Kathleen Nichols nichols at mountainfog.com
Thu Sep 15 11:27:19 PDT 2005


I'm feeling a curmudgeonly rant coming on.

David Reed gives some excellent perspective on the use of simulation. In
my experience, it's the "perspective" that seems to be out of order in
much of the research use of simulation. From the start, I've cast a
suspicious eye at the results of my own simulations, not to mention
others. The most egregious problem seems to be claiming internet-wide
peformance improvements based on very limited simulations. (Jon
Crowcroft gave me the chance to rant on this at the Decides BoF at
the Oslo IETF in 1999 in the diffserv context.) Making sweeping changes
in widely deployed internet protocols on the basis of simple simulation,
or even simple lab experiments just seems like a bad idea.

On the other hand, simulation can be excellent for understanding the
dynamics of smaller scale interactions. Years ago while working at
the Bell Labs That Was, I was working on a visual simulator and
modeled a colleague's distributed computer network. The visuals
beautifully showed a deadlock. I told him not to worry, my simulator
was still being developed. 3 weeks later he told me that they'd
found the deadlock in the lab. Okay, sometimes simulation works.
When working at my very first start up, I simulated TCP interactions
with a cable data system and found some problems in the protocol.
This seems another nice use of simulation - to explore inter-layer
interactions before everything gets built and deployed.
Went through all the channels to explain how this needed to be fixed.
The engineer writing the code decided not to implement the change.
When a problem showed up in the beta roll-out, it was obvious the
change hadn't been implemented. Over the years, I've used simulations
to learn various cool things about how things interact and get
some insight. It never occured to me to recommend new protocols
for the internet on the basis of a simulation though.

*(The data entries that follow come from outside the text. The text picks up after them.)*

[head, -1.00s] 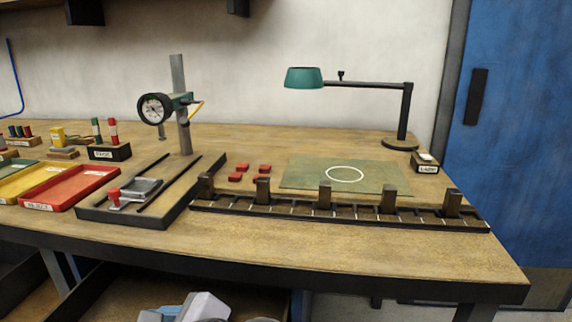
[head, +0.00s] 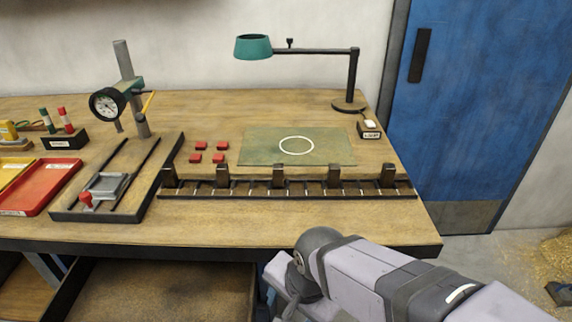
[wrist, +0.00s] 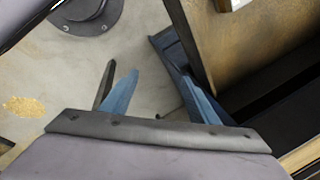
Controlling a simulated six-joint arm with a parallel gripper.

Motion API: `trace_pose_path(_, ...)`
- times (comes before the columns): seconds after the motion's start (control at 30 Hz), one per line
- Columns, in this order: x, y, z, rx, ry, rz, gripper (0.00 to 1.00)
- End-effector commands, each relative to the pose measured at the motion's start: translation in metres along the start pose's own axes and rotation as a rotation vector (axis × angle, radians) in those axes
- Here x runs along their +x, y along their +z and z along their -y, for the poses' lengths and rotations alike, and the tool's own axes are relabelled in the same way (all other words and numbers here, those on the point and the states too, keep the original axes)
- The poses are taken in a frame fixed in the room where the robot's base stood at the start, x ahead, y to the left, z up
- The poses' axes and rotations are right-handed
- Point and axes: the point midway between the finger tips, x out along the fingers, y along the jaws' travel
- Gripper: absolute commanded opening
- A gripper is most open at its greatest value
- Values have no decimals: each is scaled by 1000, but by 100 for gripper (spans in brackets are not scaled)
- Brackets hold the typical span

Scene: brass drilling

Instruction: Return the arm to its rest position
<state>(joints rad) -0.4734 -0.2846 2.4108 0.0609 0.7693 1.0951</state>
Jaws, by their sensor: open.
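My arm reaches in at the lower right of the head view, in front of the bench's front edge and clear of the bench top. My gripper (wrist: 160,88) shows in the wrist view with its fingers apart and nothing between them. Grey floor lies beyond the fingers. In the head view I cannot make out the fingers.
The wooden bench (head: 230,228) fills the left and middle. On it are a slotted black rack (head: 240,196), a green mat (head: 255,152), several red blocks, a dial gauge (head: 107,104) and a lamp (head: 253,47). A blue door (head: 470,110) stands right; brass shavings (wrist: 25,107) lie on the floor.

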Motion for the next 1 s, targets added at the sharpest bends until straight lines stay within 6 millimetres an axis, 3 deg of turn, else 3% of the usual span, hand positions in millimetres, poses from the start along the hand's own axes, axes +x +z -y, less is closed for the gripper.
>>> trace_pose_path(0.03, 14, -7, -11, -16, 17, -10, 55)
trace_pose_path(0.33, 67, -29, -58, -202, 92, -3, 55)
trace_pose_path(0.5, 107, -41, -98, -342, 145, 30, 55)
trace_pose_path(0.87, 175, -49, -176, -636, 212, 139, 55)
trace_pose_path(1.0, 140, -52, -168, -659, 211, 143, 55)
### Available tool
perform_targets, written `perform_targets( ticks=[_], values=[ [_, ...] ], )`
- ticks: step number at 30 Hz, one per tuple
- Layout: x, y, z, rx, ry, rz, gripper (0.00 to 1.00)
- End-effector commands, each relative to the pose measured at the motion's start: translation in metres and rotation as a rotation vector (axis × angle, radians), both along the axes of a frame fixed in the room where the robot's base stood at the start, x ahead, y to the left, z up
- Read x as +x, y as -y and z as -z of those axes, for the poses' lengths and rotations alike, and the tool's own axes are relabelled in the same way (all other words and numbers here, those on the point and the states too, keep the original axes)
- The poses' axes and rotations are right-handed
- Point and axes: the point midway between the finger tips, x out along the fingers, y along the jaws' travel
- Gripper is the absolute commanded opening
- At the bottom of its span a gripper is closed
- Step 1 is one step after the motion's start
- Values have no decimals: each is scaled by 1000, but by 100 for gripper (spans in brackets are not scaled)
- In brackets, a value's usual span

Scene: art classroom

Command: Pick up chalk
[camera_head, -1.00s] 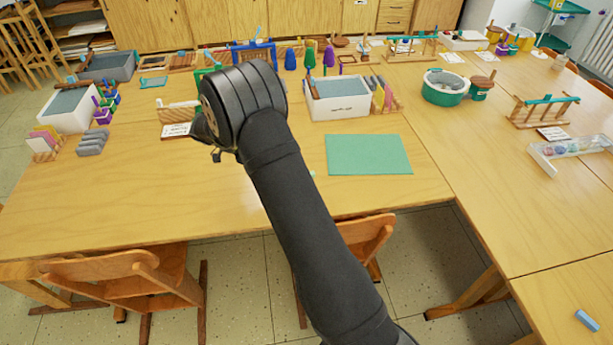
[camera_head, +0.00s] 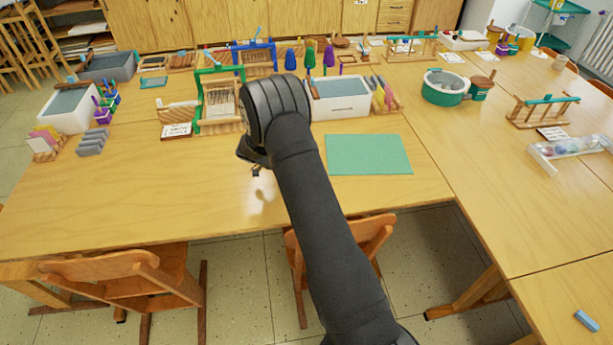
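A short blue stick that looks like chalk (camera_head: 587,320) lies on the near right table at the lower right. My arm reaches up from the bottom middle over the front table. My gripper (camera_head: 256,171) hangs below the wrist, left of the green mat. It is small and dark, mostly hidden by the wrist, and I cannot tell whether it is open or shut. The blue stick is far to the right of it and nearer the camera. My arm covers part of the table just left of the mat.
A green mat (camera_head: 369,154) lies flat on the front table (camera_head: 130,205). Behind it stand a white bin (camera_head: 340,106), a green-framed loom (camera_head: 221,108) and a green tub (camera_head: 446,88). Grey blocks (camera_head: 93,142) sit at left. Chairs (camera_head: 125,280) stand in front.

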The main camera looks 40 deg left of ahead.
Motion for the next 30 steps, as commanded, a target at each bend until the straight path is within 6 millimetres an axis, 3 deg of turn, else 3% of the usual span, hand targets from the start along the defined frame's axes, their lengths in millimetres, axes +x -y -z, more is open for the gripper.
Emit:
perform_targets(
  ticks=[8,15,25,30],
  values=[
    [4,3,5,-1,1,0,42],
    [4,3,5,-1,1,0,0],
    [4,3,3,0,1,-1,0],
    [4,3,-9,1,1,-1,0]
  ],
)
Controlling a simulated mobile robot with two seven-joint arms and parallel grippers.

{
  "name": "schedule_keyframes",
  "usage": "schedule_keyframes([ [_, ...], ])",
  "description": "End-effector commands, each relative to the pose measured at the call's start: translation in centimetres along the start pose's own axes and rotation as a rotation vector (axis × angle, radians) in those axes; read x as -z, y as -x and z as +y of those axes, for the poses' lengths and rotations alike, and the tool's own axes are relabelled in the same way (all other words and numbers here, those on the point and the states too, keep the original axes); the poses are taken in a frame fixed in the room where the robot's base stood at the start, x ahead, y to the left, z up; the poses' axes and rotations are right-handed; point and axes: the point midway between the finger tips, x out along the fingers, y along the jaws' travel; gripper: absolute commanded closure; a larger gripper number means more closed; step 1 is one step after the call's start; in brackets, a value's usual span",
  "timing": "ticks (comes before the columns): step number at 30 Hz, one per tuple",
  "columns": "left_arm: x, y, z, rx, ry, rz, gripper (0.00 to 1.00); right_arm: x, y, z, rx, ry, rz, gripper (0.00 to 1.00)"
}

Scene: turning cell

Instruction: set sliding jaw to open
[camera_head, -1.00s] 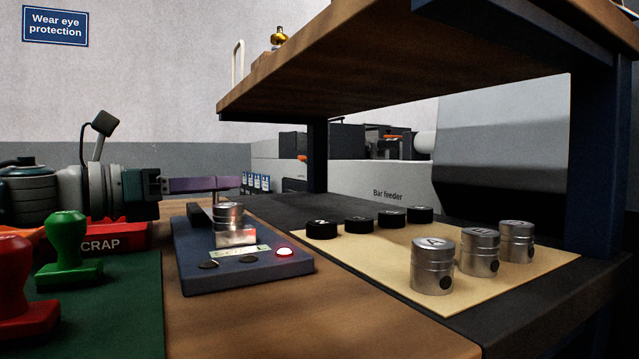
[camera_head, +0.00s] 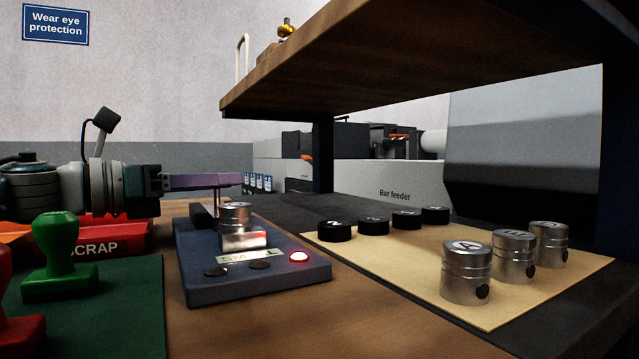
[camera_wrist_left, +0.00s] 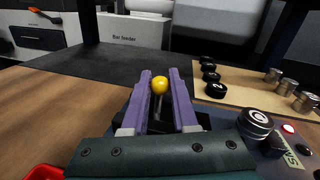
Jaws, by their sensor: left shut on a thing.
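My left gripper (camera_head: 238,179), with purple fingers, reaches in from the left over the far side of a blue fixture (camera_head: 250,288). The rod's lower part shows below the fingers in the head view (camera_head: 216,203). I cannot tell which block is the sliding jaw. My right gripper is not in view.
Several black discs (camera_head: 373,226) and silver cylinders (camera_head: 466,274) stand on a tan mat (camera_head: 400,262) to the right. A wooden shelf (camera_head: 400,75) overhangs them. A red scrap tray (camera_head: 120,238) and green stamp (camera_head: 55,262) are at left. The front wood surface is bare.

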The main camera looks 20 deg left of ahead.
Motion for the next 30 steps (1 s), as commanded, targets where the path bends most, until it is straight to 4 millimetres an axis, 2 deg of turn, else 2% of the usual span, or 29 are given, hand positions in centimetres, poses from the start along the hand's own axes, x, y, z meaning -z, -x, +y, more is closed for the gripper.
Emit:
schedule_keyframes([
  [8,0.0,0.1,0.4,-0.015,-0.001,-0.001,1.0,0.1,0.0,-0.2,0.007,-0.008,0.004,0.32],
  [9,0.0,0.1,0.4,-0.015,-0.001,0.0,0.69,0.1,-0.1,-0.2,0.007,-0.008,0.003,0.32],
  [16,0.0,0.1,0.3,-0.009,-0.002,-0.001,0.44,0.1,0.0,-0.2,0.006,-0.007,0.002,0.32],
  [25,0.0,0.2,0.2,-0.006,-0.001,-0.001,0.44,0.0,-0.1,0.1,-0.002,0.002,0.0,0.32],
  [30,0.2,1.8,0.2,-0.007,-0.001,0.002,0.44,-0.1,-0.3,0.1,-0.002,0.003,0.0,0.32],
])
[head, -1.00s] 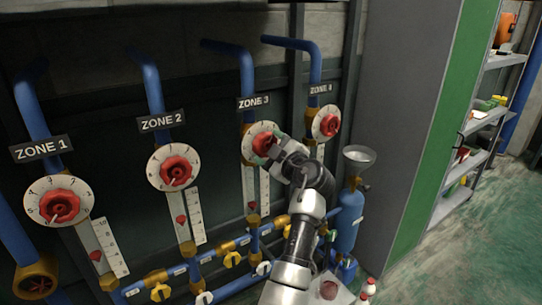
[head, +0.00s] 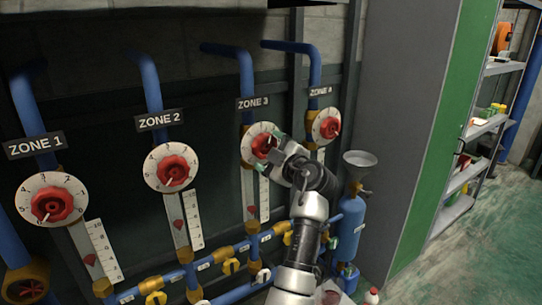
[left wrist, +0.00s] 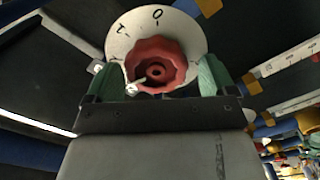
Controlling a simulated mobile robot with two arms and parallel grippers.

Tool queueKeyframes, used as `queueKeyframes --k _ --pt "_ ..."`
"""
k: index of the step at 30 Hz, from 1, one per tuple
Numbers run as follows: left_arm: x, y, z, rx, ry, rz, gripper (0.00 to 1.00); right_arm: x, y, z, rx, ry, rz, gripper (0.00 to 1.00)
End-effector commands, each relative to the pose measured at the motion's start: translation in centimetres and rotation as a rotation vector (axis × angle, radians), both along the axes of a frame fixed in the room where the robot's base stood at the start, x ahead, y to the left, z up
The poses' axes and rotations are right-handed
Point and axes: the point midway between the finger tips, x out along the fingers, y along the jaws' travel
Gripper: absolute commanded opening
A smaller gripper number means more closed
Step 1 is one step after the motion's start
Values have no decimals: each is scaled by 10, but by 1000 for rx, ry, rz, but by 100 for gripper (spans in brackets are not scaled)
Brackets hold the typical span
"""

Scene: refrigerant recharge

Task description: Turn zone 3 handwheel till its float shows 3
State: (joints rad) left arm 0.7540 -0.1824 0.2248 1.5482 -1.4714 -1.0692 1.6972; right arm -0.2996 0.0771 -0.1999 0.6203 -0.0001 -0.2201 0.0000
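The zone 3 handwheel (head: 264,145) is a red knob on a white numbered dial, below the "ZONE 3" label (head: 253,103). Below it is a gauge tube with a red float (head: 251,209) low beside a white scale (head: 264,191); its numbers are too small to read. My left gripper (head: 274,147) is at this handwheel. In the left wrist view, its green fingers stand either side of the red handwheel (left wrist: 157,68), with a gap visible on the right side, so it looks open around it. A white pointer (left wrist: 134,88) shows at lower left. My right gripper is out of view.
Similar handwheels for zone 1 (head: 51,200), zone 2 (head: 172,167) and zone 4 (head: 327,126) stand alongside. Blue pipes with yellow valves run below. A blue cylinder (head: 347,232) with a funnel (head: 359,158) stands right of my arm. Open floor lies at far right.

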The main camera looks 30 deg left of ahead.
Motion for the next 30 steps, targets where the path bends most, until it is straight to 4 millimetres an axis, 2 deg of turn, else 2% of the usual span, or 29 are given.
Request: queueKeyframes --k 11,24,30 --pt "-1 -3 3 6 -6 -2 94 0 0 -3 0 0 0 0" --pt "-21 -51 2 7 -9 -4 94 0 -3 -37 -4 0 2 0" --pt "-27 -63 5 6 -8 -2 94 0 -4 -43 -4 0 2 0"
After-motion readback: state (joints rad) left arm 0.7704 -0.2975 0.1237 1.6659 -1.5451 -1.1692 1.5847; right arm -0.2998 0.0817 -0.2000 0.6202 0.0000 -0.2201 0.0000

The first time I used ns (before ns-2), I was persuaded to do so by
Van Jacobson who told me that ns's event sorting was very efficient
and that the TCP code was very good. I found out that events were
stored in a linked list (I think the statute of limitations on my
complaining about this is about up, though) and the TCP implementation
did not have the three way handshake nor did it shut down connections
properly. On the other hand, it took me less time to fix this stuff and
get a useful set of simulations than the amount of time I'd put into
trying to model MAC layer-TCP interactions in Opnet. When I picked up
ns-2 the first time, I found the "full TCP" code was full of bugs and
the oTcL/C++ interaction made it much harder to code your own models.
So, I think I'm supporting Detlef and those who say it's important to
read through the models and to know what you are modeling and to know
what the goals of your simulation are. I'm sort of looking for something
without the baggage of ns-2 these days. Has anyone used Omnet++?

Perspective is a good thing to have in life. Especially when it comes
to the use of simulation. I'm not sure we can expect the average
grad student to have such perspective, but it seems like it might
reasonably be expected of those who advise graduate students.